India's inclusion in global bond indices faces taxation hurdle

India expects an additional foreign money inflow of about $20 billion annually into the government debt market once the country joins the indices
India’s entry into the global bond indices has got postponed because of tax changes sought by their managers. They have also demanded that India list its sovereign debt papers on leading international central securities depositories like Clearstream. This means that taxes on these papers, such as withholding tax, will need to be frozen. The government will have to give in writing that taxes will not be changed to the disadvantage of investors.

Over the past two years, both the finance ministry and the Reserve Bank of India (RBI) have been in discussion with the managers of at least three global benchmark indices, including the Bloomberg Barclays Global Aggregate Index and the JP Morgan GBI EM Index. India expects an additional foreign money inflow of about $20 billion annually into the government debt market once the country joins the indices. It will also help bring in large passive investments from overseas.

“The tax issue in particular is a challenge since we have to cede a certain amount of our sovereign authority,” said an official aware of the development.
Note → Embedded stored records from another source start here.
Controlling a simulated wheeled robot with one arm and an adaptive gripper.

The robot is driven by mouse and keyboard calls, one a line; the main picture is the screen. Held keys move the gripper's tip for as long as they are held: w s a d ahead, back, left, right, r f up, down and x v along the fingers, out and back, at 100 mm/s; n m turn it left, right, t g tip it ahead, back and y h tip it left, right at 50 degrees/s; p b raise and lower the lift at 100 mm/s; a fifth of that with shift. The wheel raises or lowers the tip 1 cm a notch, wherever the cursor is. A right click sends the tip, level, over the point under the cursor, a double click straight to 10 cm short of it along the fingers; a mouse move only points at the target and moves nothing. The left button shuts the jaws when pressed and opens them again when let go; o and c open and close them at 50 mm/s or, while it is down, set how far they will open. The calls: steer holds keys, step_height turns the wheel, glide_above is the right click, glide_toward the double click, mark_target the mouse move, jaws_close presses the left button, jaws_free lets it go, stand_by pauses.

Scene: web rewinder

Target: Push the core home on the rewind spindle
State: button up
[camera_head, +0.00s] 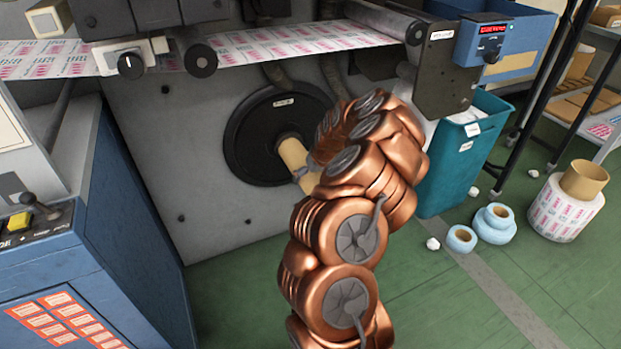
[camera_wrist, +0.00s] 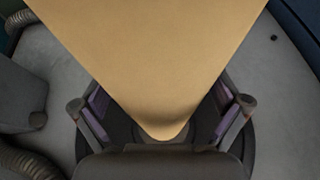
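The core (camera_head: 291,153) is a plain tan tube. It stands out from the centre of a round black flange (camera_head: 250,128) on the grey machine face; the spindle itself is hidden. My gripper (camera_head: 306,170) is at the near end of the core, mostly hidden behind my copper arm. In the wrist view the core (camera_wrist: 155,55) fills the upper middle and narrows toward the dark flange. My two fingers with purple pads (camera_wrist: 162,108) lie one on each side of it. I cannot tell whether the pads press on the core.
A printed web (camera_head: 300,40) runs across rollers above. A teal bin (camera_head: 458,160) stands right of my arm. Blue rolls (camera_head: 493,224) and a printed roll (camera_head: 566,208) sit on the green floor. A blue cabinet (camera_head: 85,270) is at left. Floor below the flange is clear.

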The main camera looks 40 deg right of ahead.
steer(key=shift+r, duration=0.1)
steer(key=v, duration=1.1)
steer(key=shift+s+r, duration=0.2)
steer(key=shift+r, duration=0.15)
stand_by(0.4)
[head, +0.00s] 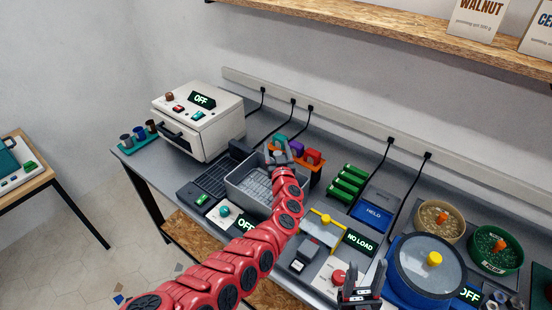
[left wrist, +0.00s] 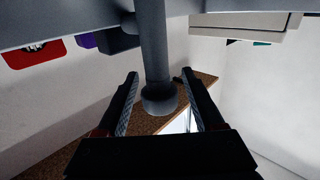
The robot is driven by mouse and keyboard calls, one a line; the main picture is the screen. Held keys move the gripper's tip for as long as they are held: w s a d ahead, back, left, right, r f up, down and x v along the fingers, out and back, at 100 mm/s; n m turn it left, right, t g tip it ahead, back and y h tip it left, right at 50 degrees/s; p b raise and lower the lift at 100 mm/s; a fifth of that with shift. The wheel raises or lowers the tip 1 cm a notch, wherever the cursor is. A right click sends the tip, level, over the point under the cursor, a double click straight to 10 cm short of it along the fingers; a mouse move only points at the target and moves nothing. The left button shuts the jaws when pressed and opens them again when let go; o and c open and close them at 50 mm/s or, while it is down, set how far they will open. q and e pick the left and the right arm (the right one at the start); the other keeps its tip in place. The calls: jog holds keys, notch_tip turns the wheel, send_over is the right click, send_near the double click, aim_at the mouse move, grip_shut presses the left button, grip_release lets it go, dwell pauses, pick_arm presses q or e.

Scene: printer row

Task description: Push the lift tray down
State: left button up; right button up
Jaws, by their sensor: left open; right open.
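A light grey tray with a gridded floor (head: 243,183), which looks like the lift tray, sits in the middle of the bench in the head view. My left gripper (head: 279,156) is at its far right corner, and my red arm covers its right side. In the left wrist view a grey post with a rounded end (left wrist: 155,60) stands between the two black fingers of my left gripper (left wrist: 160,78). The fingers are open, with a gap on each side. My right gripper (head: 362,286) is open and empty low in the head view, away from the tray.
A white box with an OFF display (head: 202,99) stands left of the tray. An orange rack with coloured blocks (head: 310,160) is just behind my left gripper. Green racks (head: 347,182), a yellow-handled unit (head: 326,219) and a round blue machine (head: 428,262) are to the right.

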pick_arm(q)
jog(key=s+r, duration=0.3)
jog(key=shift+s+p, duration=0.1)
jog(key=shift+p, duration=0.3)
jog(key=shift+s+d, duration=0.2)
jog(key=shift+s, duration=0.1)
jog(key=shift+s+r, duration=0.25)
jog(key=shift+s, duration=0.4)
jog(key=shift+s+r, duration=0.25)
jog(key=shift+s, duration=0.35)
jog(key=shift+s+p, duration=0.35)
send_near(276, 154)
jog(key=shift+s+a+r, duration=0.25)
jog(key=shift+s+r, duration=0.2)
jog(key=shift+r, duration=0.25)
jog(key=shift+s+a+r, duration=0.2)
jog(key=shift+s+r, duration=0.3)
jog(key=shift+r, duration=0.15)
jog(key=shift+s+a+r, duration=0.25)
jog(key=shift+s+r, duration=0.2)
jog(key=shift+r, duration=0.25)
To make the compliance regime, India has offered to come on a par with most OECD (Organisation for Economic Co-operation and Development) countries whose papers are part of these indices. New Delhi may even need to sign a new double taxation avoidance agreement (DTAA).
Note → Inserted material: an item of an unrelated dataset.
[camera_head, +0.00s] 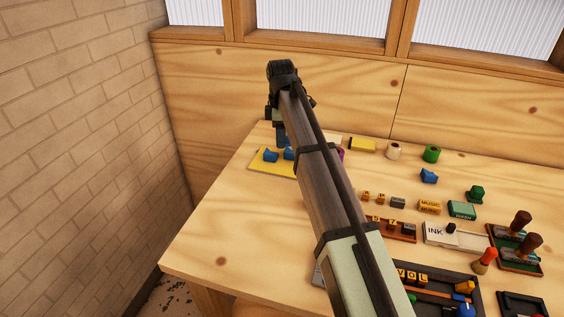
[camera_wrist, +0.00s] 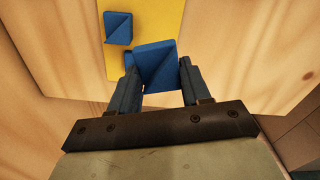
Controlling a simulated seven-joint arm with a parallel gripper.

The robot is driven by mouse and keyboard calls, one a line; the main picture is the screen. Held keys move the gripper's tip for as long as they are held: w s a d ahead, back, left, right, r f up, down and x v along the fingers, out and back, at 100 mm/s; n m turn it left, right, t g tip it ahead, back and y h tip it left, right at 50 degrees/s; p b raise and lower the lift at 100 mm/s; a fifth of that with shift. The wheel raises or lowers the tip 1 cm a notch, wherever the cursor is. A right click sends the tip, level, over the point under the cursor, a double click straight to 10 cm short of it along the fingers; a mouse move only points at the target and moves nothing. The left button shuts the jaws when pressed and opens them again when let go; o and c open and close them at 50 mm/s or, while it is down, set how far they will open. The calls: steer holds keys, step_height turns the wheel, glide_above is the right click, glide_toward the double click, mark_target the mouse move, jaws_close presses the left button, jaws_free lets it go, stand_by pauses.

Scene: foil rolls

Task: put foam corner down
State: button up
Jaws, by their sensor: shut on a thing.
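My gripper (camera_wrist: 158,78) is shut on a blue foam corner (camera_wrist: 155,58), a wedge-like block between its two fingers. It is over or on the yellow mat (camera_wrist: 165,17); I cannot tell whether the block touches it. Another blue foam corner (camera_wrist: 118,27) rests on the mat, up and left of the held one in the wrist view. In the head view my gripper (camera_head: 281,138) points down at the yellow mat (camera_head: 258,167), with the resting corner (camera_head: 270,156) left of the held one (camera_head: 289,154). A further blue corner (camera_head: 429,176) lies on the table to the right.
A cream roll (camera_head: 394,151), a green roll (camera_head: 431,153) and a yellow block (camera_head: 362,146) stand at the back. Stamps and trays, including an ink pad (camera_head: 440,232), crowd the right. The table's left front (camera_head: 230,230) is clear. My arm hides the middle.

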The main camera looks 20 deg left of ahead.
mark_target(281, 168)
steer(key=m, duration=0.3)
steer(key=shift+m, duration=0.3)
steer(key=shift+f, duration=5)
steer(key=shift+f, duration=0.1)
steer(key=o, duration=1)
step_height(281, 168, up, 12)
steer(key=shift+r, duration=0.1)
India has extensively revised its DTAA template in the past few years  to give the government a greater say, and this demand is like going back on that. The finance ministry is examining the alternatives to join the international central securities depository networks, but without having to cede tax sovereignty.  
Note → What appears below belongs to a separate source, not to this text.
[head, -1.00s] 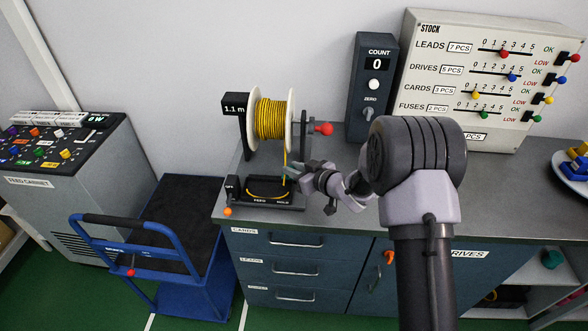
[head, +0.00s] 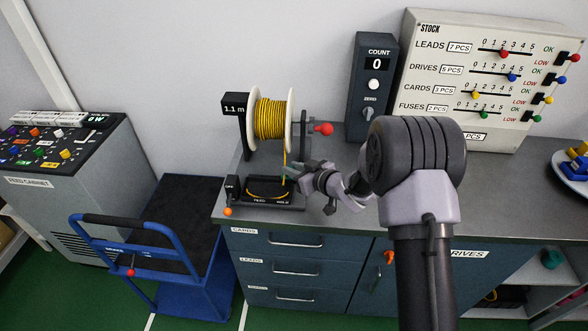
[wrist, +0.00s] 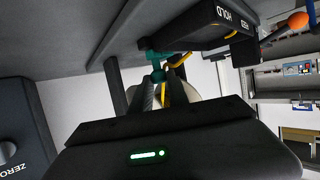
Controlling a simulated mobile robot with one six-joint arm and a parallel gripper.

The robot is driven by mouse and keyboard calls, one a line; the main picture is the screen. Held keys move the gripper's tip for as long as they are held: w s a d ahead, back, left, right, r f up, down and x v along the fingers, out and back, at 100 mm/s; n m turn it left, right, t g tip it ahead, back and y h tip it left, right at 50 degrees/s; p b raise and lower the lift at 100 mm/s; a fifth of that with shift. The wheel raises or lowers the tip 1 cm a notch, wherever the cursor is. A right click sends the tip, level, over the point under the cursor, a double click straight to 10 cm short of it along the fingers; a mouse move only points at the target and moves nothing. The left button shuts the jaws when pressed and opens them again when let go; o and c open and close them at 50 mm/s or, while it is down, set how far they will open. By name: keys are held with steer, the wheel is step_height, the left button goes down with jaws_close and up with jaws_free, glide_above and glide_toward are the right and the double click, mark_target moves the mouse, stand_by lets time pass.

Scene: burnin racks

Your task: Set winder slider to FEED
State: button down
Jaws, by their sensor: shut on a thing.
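The winder stands on the bench, with a spool of yellow wire (head: 271,120) above a dark base (head: 266,205) lettered FEED and HOLD. Its HOLD lettering also shows in the wrist view, on the winder base (wrist: 205,28). My gripper (head: 294,172) is at the right end of that base, beside the hanging wire. In the wrist view my gripper (wrist: 161,80) is shut on a small teal part (wrist: 157,73), which looks like the slider knob. It appears to be at the HOLD end. Yellow wire passes close to the fingers.
A red crank knob (head: 323,128) sticks out right of the spool. A COUNT box (head: 372,88) and a STOCK board (head: 490,80) stand behind. A blue cart (head: 150,240) and feed cabinet (head: 50,190) are at left. The bench right of my arm is mostly clear.

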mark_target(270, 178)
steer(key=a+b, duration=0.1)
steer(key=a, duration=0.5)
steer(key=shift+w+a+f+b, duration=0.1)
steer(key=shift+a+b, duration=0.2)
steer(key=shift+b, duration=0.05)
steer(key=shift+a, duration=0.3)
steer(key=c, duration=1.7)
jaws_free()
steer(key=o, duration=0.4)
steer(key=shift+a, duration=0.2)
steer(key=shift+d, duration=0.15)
The demands have come when India is fighting adverse tax awards by international arbitration tribunals in the cases like Cairn Energy and Vodafone. While the content of those awards has nothing in common with the fresh demands made by the fund managers, government officials accept that the perceived concern about India’s tax rules could have triggered the move.

Government officials described the new requirements as “unfair”. The funds had asked India to offer security that global investors, mostly pension funds which populate these indices, could sell their investments whenever they wished.

The finance ministry and the RBI had been able to allay those concerns. They made all the necessary changes to be considered for inclusion in the indices, the official quoted above said. The RBI has launched a fully accessible route (FAR) option for unrestricted investment in government papers. Under the FAR option, there are no restrictions for investments in the designated government papers. The RBI has designated two stocks maturing in 2024, two in 2029, and one security maturing in 2049 with a potential investment of close to $58 billion.

The fresh demands are embarrassing since China has already established itself in the Clearstream settlement system since 2017. India is also upset as the demand for tax certainty has not been insisted upon for other countries that are part of the international central security depository networks. Being part of these depositories based on rules framed by the European Commission in 2012 puts obligation of dematerialisation for the traded securities, a harmonised settlement period for their transactions, and a clutch of other rules to ensure settlement discipline measures. India had floated plans for a sovereign bond in the Budget 2019 but was replaced next year with plans to join the global bond indices.